Dawn Oliver Wiand, IWF executive director, said its research has shown 70 percent of Iowa's female-led households struggle economically, and she set out to discover why. Focusing on 18 communities across the state - including Iowa City and Cedar Rapids - the IWF identified six barriers to women achieving economic self-sufficiency: education and training, child care, housing, transportation, employment and mentoring.
In 2016, the IWF went back to those 18 communities and asked them to identify which of the six barriers would they most like to address. More than half answered child care, she said.
'The Iowa Women's Foundation needed to focus on that area,” Oliver Wiand said Monday. 'We took a deeper dive and looked at child care data.”
What the IWF found was a 361,677 shortfall of child care spaces for children up to age 12 across the state. Iowa has lost 42 percent of its child care businesses in the last five years, Oliver Wiand said.
In Johnson County, there are 22,168 children 12 and younger, but only 9,267 spaces available. That does not include non-registered or non-licensed child care providers the IWF was unable to identify.
Furthermore, there are job openings in Iowa, but not enough people to fill them, Oliver Wiand said. The IWF thinks the two issues are linked, and creating more child care spaces would allow more women to enter the workforce.
'We have to work on both of them,” she said.
For the child care provider session, providers are asked about the resources they need to remain in business. Oliver Wiand said potential solutions include higher wages, better benefits and training.
'They're the ones that are closest to this problem,” said Jennifer Banta, vice president for advocacy and external affairs with the Iowa City Area Chamber of Commerce. 'What ideas do they have? I'm excited to talk to them. I have a feeling they're going to have a lot of great nuggets of information for us.”

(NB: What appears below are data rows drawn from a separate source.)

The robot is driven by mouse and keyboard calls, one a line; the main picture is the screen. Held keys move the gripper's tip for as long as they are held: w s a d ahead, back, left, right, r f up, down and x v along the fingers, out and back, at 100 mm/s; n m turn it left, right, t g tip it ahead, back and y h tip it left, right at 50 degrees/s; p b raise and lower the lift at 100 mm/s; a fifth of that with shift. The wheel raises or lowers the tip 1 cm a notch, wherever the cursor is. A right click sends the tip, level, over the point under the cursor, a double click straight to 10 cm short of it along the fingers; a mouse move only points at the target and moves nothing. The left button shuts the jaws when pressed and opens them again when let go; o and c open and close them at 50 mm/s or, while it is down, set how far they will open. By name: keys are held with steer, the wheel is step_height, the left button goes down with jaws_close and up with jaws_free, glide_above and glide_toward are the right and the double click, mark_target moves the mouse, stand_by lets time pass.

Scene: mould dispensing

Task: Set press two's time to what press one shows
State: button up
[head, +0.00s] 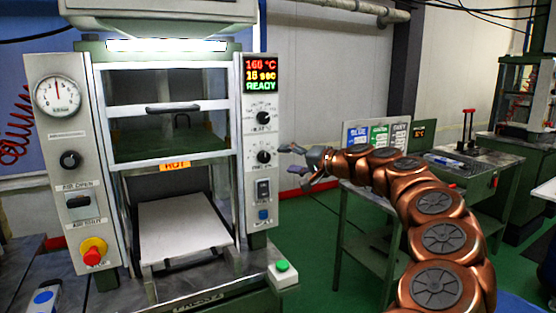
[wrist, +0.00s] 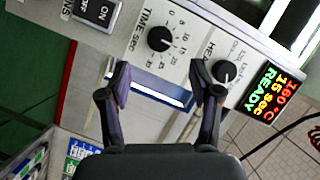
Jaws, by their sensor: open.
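The near press (head: 90,160) fills the left of the head view; the plate (head: 197,301) at its base is too small to read surely. Its display (head: 261,76) reads 160 °C, 15 sec, READY, and shows in the wrist view (wrist: 273,104) too. Its black TIME knob (head: 263,157) sits below the heat knob (head: 263,118). My gripper (head: 290,160) is open and empty, just right of the TIME knob. In the wrist view, the TIME knob (wrist: 160,38) lies ahead of my open fingers (wrist: 160,72), apart from them. Its exact setting is unclear.
Another press (head: 527,90) stands at the back right; its display is not readable. A green button (head: 282,266) sits at the near press's front right corner. Green floor lies between.

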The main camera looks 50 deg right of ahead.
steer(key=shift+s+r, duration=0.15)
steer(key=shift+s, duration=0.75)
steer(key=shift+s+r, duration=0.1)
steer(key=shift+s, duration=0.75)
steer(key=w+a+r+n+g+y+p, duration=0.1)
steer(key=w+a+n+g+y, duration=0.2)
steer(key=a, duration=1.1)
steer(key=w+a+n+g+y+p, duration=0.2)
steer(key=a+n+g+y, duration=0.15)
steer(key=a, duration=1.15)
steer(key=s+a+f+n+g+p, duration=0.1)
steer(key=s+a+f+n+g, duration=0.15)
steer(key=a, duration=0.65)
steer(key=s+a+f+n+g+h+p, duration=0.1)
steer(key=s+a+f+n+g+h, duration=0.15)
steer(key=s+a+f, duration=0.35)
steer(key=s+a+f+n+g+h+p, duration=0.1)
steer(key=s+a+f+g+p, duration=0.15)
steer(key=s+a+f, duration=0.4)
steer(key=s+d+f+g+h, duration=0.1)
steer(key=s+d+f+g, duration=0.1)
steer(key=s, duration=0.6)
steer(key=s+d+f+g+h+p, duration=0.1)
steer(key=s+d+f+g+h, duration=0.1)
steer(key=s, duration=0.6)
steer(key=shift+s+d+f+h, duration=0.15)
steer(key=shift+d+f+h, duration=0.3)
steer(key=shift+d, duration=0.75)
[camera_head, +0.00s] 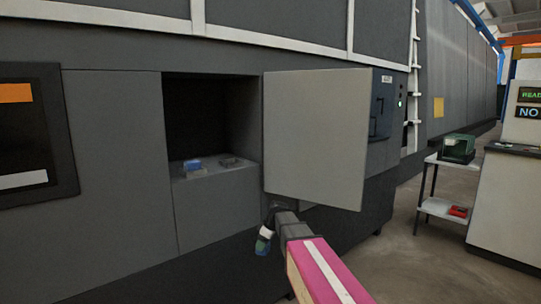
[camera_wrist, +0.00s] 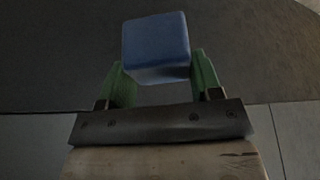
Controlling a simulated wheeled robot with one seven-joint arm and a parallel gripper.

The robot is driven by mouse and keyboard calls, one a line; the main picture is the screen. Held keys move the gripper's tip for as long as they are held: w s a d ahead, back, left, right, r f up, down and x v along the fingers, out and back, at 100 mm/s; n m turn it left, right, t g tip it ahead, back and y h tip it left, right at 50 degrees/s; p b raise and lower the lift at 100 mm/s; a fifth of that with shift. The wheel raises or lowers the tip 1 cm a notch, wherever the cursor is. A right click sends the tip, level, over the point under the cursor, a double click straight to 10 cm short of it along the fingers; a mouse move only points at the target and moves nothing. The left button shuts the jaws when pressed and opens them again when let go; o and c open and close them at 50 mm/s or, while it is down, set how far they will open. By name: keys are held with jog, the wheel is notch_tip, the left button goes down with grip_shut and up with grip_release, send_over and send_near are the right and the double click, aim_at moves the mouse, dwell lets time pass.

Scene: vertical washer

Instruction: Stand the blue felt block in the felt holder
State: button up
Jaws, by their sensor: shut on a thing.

For the solutions summit, community leaders are asked to discuss six possible solutions: building and expanding child care centers, child care entrepreneurs, businesses and child care, community colleges and child care, before- and after-school programs and child care for second- and third-shift workers. The community leaders are to identify which solutions might be viable, which resources do and don't exist, and what the next steps should be.
Solution-specific leaders are identified and charged with keeping the conversation going in the community after the meeting is over, with the goal of implementing changes in the future.
'This has to be about action,” Oliver Wiand said. 'We cannot continue to just have conversations, or we're not going to get anywhere and it's going to get worse.”
Banta said this issue already is affecting workers and employers in Johnson County. For example, Banta said, a local business lost an employee because she couldn't arrange for child care.
'We need to make sure our workforce has what they need in order to live in Johnson County, thrive and be successful here,” Banta said.